The Everett multiverse interpretation of Quantum Mechanics has two parts. First, there is the dynamics: the wavefunction never collapses. Second, there is an interpretation of the dynamics: superpositions (with respect to the privileged basis) can be thought of as multiple worlds, so that the world constantly splits and splits, and we become more and more multilocated. The dynamics solves the problem of the inelegance in the theory induced by collapse, and the oddness of thinking that observers are special vis-a-vis fundamental physics. The interpretation helps solve the conceptual problem of what superposed states mean.
But what if we stick to the dynamics of the Copenhagen interpretation with measurement-induced collapse, but combine it with a multiple worlds interpretation like in Everett? We admittedly do lose the advantages of a no-collapse theory.

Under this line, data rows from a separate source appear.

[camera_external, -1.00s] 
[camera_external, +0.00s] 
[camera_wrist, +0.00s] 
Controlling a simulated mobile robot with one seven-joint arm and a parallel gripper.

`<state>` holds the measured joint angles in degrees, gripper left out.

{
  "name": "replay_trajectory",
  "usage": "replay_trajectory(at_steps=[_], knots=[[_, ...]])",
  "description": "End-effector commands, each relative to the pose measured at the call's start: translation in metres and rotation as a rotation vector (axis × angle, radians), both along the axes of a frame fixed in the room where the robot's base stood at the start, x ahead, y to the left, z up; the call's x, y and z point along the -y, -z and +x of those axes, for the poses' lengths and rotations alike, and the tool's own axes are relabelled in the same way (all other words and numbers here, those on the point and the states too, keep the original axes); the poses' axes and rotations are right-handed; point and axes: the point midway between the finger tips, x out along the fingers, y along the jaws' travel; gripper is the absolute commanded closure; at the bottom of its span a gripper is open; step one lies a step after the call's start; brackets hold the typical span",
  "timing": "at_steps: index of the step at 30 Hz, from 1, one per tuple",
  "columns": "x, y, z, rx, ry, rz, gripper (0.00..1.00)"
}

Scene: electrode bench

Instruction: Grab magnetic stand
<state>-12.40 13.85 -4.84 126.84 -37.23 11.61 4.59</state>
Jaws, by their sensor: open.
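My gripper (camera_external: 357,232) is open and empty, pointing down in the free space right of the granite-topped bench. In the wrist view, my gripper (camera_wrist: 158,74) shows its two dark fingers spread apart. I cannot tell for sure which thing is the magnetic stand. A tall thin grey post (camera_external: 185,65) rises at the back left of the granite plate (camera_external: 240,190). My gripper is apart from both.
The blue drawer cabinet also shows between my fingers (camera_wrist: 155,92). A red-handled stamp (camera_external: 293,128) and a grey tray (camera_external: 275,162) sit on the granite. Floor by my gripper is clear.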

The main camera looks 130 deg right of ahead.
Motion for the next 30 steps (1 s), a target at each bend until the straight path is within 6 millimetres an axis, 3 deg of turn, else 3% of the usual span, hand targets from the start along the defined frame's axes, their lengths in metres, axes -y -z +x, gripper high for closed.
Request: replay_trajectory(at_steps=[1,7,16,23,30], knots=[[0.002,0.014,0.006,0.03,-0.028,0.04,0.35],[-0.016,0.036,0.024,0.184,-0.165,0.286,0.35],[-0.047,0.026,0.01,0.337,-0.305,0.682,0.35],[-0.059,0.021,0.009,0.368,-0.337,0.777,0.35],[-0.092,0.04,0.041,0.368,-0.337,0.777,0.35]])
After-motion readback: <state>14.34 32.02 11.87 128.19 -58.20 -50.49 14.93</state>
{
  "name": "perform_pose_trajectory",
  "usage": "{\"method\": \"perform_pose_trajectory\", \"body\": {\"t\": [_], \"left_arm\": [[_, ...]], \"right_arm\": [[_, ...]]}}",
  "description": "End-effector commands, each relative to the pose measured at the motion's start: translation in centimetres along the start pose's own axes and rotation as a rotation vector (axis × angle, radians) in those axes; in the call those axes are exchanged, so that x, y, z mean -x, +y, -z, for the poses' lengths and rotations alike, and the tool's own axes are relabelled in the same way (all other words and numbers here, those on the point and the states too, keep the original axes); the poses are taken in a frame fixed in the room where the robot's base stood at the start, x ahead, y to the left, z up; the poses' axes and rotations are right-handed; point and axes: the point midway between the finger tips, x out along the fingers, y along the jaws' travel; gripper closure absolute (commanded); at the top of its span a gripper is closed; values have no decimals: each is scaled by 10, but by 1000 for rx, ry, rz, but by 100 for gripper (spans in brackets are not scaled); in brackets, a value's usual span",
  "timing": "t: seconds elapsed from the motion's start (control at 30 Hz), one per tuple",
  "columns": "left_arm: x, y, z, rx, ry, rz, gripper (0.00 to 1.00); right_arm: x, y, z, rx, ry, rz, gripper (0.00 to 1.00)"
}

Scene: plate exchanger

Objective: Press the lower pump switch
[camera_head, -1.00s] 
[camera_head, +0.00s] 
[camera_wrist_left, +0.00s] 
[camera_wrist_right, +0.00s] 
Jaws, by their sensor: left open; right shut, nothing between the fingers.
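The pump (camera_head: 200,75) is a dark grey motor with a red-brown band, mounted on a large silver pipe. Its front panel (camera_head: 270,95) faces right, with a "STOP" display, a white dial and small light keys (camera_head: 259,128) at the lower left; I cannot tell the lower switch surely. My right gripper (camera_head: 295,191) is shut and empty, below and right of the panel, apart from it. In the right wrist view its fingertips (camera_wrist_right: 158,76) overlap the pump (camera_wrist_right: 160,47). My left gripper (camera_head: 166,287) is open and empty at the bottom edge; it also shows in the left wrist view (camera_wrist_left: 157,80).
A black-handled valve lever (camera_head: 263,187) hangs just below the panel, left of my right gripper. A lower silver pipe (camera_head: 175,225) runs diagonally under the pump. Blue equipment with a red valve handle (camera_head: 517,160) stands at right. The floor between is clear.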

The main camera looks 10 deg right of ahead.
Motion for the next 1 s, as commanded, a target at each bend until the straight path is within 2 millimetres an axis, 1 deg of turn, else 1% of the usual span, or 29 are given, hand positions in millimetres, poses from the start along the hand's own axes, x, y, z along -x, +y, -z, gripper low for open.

However we can still borrow the Everett solution to the conceptual problem of what superposed states mean. Here's how this might work. Let's say that Sally prepares an electron in a mixed positional state, so it's in a superposition of being in box A and of being in box B, with coefficients such that she has a 1/4 probability of finding the electron in A and a 3/4 probability of finding it in B in subsequent experiments. If the preferred basis is positional, then when she prepares that electron, her world branches into two. In one world, the electron is definitely in box A. In another world, the electron is definitely in box B. But unlike in Everett, when she makes the measurement of the positions, one of these worlds ends, in accordance with the probabilities in the wavefunction, and the wavefunction then collapses. So, for a while, Sally was located in two worlds, but then one of the worlds was terminated. However, there never is a superposition of different states of consciousness or of their physical correlates. So all the worlds we're in look the same.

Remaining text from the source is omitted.